Monday, September 5, 2011
The Stay at Home Mum.
'Oh,' I answered with a smile, 'I'm a Mum'
'Yes, I know that' said the acquaintance, 'But what is it that you do?'
I was baffled. I thought I had answered the question perfectly well the first time. I am a Mum.
I had never actually planned to become a Stay at home Mother. It just sort of happened. Admittedly my career aspirations weren't overly high to start with. All I really wanted to do was to write stories and maybe get married and have children.
It wasn't long however before the having children aspect took over every other longing I've ever really had......and I couldn't of been happier.
I can't say I'm one of those people that have had trouble taking to Motherhood....I guess my years of bossing around my younger sisters and cousins had set me up well for the changes. I also had my first child fairly young (23) so for the past 9 years it's all I have really done.
Mothered. Mothering. Motherhood.
Sometimes I feel sorry for Husband. He works very long hours to provide for us all.
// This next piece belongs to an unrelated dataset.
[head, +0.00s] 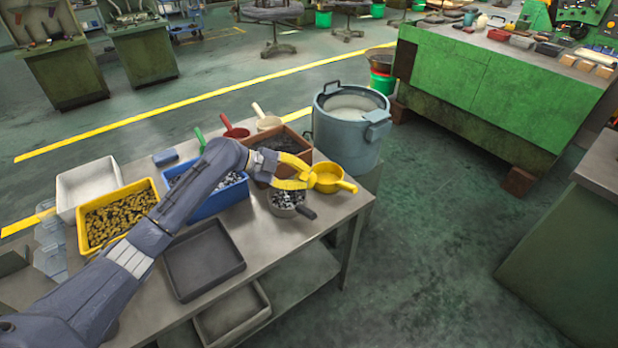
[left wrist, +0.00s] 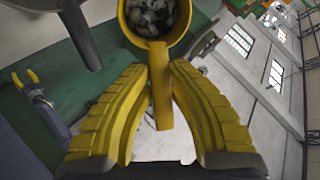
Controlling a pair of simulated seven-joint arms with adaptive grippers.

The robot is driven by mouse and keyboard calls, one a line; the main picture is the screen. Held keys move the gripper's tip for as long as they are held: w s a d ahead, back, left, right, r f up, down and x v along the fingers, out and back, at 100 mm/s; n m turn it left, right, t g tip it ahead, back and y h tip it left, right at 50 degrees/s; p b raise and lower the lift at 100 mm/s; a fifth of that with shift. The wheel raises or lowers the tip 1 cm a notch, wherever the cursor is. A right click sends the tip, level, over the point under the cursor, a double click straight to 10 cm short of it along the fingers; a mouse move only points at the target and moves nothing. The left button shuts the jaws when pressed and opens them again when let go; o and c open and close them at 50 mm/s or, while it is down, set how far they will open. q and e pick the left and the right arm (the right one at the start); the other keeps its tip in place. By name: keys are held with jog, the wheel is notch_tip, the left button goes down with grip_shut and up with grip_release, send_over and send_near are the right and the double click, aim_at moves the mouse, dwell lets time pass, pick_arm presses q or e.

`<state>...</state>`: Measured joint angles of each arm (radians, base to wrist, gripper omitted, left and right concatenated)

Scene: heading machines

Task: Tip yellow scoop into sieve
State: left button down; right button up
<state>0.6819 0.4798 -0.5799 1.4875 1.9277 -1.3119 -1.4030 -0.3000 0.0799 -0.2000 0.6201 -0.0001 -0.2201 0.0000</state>
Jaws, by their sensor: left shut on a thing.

Sometimes I feel that maybe I 'should' be working to help him out a little. So the pressure is off just a bit.
Every time we discuss the possibility it is dismissed rather quickly. Juggling four children and work would be a hard task for anyone (and I applaud those that do it) I have enough trouble juggling four children, the housework, the taxiing around and any other extra-curricular activities. Admittedly I do a 'little' bit of work for Hubby at home but this only adds up to a couple of hours a week so it really can't be conceived as work as such.
So, the assumption that I sit around watching Oprah and drinking tea is a myth. Although I do drink a fair amount of tea, I haven't watched daytime television since I was pregnant with baby#1. I simply don't have the time....or the inclination.
There is the morning chaos getting ready and the school run. The typically four loads of washing a day-hanging out-bringing in- and adding to the pile that is Mt Koziwashko (which occasionally I may even fold). The breakfast dishes. The vacuuming (and yes, this needs to be done daily) Miss TT needs snacks, cuddles, attention and games. Food is baked. Bedrooms are tidied. Bathrooms are cleaned, the toilet needs doing each day (boys and wee...eeewww!) Sweeping, mopping and general putting away. After the next round of school pickups, followed by sport, it is homework, dinner to cook, baths, dinner, dishes, teeth, hair, stories, bed and then all the cleaning up to do once they are all asleep.
And I write. Yes, I do spend typically an hour a day (while Miss TT naps) writing. I write on here and I write other things, my stories, things for my husbands work. Whatever I feel like really.
The thought of navigating the minefield that is Child Care, the cost of having four children attend, (diabolical!) and the guilt I think I would feel leaving my babies is simply not worth it - and once I pay all the fees, it would barely make much of a difference anyway.
I may sound like I'm justifying my decision. My choice to be a full-time Mum...and maybe I am. Society has such expectations for Mothers nowadays....we are supposed to 'have it all'. But frankly my dear, I don't give a damn what 'society' says.
I'm doing what it is that I've always wanted to do....and that's to be the best Mother I possibly can be to my four children.........Because if I screw this up nothing else I do will matter much.
Footnote; This is in no way meant to be a dig at working parents. I think people who manage their families and work are inspirational. It just doesn't work for our family and our situation.